Scan the entries below and count the lines holding the string "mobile". Supply only the number.

:: Records shown

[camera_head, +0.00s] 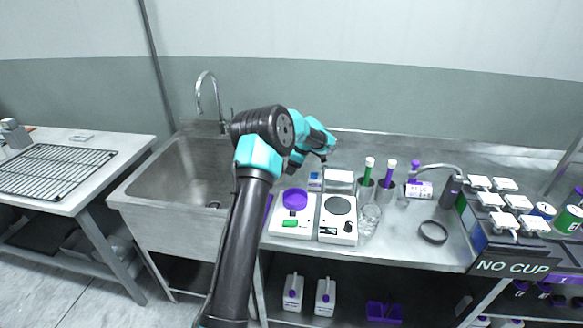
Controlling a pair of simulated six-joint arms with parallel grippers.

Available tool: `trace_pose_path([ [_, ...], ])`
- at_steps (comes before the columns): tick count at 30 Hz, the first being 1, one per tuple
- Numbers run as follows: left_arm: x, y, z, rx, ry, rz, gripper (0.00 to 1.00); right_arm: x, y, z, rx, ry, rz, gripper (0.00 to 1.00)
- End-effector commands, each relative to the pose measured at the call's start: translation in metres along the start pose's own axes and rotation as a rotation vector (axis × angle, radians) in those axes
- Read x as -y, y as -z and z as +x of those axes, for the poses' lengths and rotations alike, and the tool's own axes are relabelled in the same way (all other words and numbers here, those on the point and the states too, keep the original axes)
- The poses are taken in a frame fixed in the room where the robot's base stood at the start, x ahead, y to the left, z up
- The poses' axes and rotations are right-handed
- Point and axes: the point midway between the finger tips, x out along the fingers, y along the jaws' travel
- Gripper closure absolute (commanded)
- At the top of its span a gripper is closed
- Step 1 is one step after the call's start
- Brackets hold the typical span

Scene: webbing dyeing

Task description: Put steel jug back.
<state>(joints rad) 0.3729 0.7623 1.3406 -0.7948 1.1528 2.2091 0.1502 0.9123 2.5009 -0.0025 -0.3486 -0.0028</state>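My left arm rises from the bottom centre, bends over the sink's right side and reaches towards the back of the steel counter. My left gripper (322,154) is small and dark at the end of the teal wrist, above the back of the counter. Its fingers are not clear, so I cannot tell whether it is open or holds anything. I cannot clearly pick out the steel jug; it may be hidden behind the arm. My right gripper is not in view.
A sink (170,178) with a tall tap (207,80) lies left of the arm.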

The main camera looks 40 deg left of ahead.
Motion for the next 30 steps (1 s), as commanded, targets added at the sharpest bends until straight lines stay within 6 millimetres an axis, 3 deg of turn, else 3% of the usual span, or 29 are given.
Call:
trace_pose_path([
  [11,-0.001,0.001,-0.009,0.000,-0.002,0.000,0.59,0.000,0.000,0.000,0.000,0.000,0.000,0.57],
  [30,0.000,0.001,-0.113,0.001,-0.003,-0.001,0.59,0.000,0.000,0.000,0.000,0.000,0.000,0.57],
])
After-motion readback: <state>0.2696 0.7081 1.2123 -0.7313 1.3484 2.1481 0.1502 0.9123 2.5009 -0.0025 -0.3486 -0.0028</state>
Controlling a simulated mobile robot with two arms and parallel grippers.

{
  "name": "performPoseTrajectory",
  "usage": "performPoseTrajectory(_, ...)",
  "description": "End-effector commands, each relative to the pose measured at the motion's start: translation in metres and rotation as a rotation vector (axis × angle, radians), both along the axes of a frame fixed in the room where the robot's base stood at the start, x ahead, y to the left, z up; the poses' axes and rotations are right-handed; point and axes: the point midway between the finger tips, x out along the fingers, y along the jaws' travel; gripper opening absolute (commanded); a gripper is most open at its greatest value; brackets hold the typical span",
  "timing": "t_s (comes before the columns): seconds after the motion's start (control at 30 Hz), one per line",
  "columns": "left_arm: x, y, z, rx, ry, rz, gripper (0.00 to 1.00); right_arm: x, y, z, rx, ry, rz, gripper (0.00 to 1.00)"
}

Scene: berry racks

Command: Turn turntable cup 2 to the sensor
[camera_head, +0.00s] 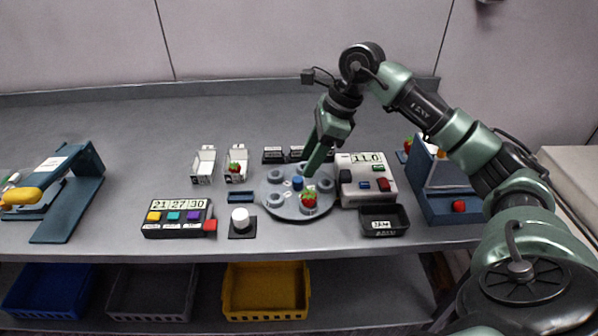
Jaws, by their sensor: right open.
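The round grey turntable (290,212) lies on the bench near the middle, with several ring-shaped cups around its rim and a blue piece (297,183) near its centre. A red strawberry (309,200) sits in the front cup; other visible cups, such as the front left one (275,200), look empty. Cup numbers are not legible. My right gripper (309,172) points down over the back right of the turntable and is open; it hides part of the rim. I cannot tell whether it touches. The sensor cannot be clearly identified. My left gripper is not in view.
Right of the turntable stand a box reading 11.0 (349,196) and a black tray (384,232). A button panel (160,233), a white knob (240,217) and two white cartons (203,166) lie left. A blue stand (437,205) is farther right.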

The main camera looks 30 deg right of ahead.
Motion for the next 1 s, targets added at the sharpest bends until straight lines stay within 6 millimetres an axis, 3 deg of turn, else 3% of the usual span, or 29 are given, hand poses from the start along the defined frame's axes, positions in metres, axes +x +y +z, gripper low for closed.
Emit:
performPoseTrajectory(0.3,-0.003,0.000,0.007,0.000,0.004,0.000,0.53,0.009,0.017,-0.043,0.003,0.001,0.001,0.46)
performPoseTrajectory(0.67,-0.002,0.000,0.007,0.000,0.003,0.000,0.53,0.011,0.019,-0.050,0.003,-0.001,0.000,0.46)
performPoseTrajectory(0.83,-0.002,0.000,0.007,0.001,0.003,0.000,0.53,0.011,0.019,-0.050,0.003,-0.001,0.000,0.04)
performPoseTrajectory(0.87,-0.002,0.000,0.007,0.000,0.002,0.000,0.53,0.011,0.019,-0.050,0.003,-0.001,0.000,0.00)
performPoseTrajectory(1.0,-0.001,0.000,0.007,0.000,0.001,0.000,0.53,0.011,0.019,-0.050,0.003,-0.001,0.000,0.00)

::::
:: Records shown

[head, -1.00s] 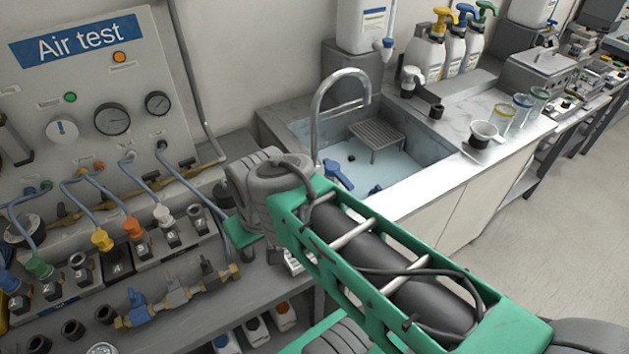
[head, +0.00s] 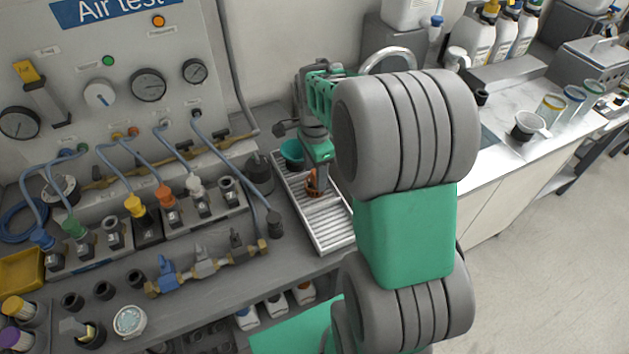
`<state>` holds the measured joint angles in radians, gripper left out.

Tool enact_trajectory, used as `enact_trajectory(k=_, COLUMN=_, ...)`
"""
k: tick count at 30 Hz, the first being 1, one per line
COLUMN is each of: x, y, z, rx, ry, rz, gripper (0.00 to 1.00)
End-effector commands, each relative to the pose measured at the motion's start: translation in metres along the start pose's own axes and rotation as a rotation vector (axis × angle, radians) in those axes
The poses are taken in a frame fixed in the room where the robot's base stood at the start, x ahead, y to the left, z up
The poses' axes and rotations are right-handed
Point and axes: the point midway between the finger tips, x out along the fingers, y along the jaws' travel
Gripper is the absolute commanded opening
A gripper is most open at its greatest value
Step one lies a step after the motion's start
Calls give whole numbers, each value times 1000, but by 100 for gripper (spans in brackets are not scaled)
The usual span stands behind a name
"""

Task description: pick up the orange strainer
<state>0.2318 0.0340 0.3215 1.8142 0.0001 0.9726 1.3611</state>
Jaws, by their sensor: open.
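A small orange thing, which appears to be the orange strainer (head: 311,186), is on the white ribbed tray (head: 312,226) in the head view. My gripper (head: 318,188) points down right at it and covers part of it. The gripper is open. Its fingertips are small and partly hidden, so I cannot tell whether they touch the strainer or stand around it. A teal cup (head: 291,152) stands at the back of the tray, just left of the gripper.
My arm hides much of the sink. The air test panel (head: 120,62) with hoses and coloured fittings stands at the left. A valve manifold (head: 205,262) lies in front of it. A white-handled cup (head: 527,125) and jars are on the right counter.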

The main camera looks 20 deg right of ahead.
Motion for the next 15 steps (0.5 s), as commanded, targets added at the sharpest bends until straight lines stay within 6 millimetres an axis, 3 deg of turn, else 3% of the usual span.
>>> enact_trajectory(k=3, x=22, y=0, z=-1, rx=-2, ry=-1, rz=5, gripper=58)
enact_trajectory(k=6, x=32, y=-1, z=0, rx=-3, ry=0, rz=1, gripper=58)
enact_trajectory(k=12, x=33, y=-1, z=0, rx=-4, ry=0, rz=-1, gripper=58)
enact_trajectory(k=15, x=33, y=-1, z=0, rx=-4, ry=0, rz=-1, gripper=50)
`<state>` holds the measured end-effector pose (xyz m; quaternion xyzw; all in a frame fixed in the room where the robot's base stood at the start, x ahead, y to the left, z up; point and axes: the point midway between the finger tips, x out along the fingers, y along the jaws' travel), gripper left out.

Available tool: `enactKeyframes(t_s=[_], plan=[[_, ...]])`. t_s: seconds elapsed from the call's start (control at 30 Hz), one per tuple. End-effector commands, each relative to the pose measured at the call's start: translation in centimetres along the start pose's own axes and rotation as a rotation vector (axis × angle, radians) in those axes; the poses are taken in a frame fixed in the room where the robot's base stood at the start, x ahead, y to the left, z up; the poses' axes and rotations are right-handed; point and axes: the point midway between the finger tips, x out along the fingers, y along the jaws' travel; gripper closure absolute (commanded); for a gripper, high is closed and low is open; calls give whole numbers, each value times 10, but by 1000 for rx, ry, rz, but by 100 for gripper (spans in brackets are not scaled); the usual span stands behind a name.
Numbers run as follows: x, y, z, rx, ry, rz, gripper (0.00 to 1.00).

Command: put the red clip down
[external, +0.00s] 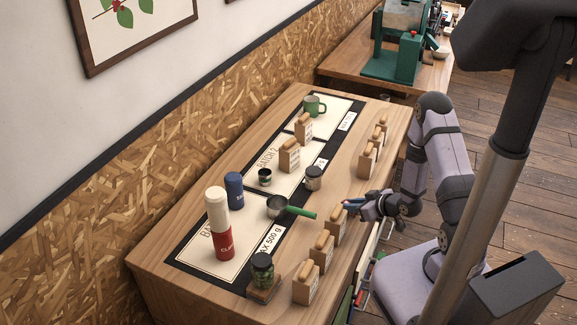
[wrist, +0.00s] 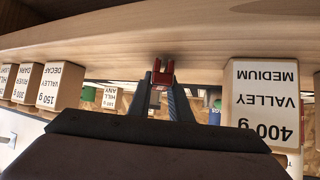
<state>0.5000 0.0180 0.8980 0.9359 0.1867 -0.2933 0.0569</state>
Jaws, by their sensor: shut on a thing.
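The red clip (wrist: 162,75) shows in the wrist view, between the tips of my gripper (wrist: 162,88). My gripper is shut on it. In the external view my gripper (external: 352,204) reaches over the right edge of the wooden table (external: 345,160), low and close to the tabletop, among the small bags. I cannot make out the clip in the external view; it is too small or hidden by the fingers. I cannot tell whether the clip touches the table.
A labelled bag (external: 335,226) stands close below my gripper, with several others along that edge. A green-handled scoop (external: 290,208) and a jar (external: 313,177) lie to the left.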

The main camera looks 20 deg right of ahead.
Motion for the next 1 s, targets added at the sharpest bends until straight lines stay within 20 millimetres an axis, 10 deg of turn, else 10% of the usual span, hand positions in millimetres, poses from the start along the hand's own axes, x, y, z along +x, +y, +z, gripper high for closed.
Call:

::::
:: Records shown

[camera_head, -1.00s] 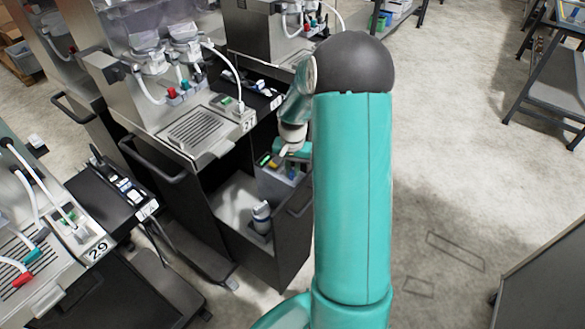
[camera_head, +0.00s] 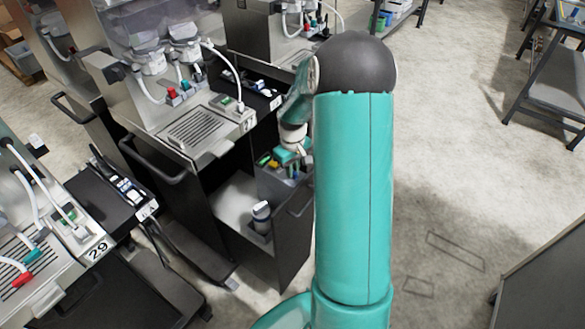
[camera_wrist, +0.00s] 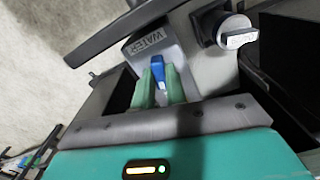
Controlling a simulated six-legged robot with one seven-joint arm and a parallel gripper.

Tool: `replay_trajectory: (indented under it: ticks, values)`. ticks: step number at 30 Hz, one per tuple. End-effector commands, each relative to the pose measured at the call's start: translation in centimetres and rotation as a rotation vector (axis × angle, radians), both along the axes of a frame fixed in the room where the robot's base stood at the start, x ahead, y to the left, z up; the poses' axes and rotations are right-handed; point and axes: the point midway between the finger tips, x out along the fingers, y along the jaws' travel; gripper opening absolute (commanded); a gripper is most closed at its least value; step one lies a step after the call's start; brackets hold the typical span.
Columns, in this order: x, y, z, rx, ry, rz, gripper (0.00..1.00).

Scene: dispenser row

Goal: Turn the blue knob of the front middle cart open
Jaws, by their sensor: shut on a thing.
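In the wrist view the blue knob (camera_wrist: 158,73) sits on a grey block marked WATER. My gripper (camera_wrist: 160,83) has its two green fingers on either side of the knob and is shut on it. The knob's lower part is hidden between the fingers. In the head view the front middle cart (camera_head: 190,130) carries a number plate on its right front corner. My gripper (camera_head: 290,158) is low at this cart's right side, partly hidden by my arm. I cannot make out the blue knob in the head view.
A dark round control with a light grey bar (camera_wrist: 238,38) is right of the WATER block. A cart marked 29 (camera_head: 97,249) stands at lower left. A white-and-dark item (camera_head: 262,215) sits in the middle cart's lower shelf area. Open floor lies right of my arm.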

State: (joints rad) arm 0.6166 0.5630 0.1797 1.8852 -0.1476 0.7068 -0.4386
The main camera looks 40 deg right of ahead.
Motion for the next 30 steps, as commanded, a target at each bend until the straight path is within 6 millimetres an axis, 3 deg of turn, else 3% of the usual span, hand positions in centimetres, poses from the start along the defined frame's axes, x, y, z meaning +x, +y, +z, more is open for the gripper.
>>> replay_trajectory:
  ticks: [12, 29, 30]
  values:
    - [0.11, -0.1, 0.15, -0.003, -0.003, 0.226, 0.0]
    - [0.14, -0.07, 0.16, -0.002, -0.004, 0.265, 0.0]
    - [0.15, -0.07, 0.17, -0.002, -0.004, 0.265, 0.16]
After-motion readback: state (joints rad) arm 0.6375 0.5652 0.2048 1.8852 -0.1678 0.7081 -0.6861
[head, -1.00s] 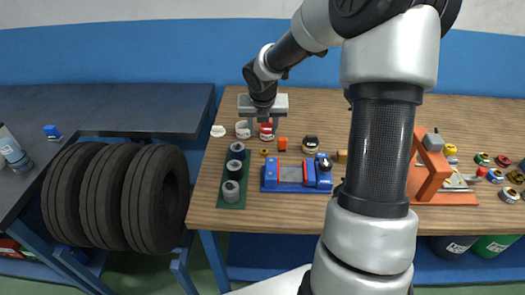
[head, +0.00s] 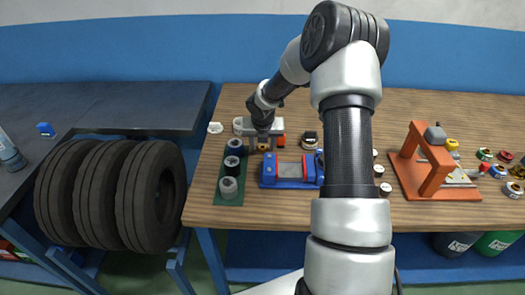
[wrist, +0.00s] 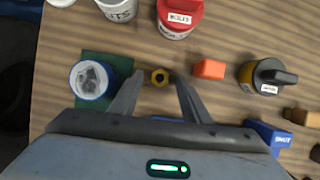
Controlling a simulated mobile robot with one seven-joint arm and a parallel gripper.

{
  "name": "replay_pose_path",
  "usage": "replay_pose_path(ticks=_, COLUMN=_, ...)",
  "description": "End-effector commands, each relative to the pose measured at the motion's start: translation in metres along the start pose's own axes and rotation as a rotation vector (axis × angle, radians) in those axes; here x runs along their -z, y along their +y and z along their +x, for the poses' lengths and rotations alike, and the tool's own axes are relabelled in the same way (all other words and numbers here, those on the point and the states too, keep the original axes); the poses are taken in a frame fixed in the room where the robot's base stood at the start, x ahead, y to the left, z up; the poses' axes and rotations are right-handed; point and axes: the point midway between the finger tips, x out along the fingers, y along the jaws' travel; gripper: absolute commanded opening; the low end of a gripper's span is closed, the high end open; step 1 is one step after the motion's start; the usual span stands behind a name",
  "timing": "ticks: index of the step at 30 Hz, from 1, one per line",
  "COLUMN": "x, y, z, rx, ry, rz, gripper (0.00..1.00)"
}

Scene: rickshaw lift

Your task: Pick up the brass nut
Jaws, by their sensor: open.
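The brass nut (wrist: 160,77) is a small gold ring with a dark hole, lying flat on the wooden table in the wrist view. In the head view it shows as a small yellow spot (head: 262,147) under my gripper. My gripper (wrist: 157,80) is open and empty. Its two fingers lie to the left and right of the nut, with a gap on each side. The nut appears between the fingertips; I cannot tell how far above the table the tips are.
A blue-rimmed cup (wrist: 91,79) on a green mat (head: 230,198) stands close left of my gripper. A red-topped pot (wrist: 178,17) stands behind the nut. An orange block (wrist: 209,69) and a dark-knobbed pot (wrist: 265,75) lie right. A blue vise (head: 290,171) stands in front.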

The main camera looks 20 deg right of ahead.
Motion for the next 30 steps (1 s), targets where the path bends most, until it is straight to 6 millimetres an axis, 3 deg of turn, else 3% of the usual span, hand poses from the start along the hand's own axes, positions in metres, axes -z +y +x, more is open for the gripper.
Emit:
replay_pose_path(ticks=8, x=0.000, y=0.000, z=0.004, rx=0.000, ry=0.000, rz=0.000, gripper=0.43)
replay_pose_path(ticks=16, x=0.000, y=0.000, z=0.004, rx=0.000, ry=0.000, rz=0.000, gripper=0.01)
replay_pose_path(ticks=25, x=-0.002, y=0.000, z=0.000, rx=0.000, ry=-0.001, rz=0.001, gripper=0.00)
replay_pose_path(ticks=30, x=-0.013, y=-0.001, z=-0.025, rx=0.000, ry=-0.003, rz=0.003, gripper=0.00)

::::

• Correct output
2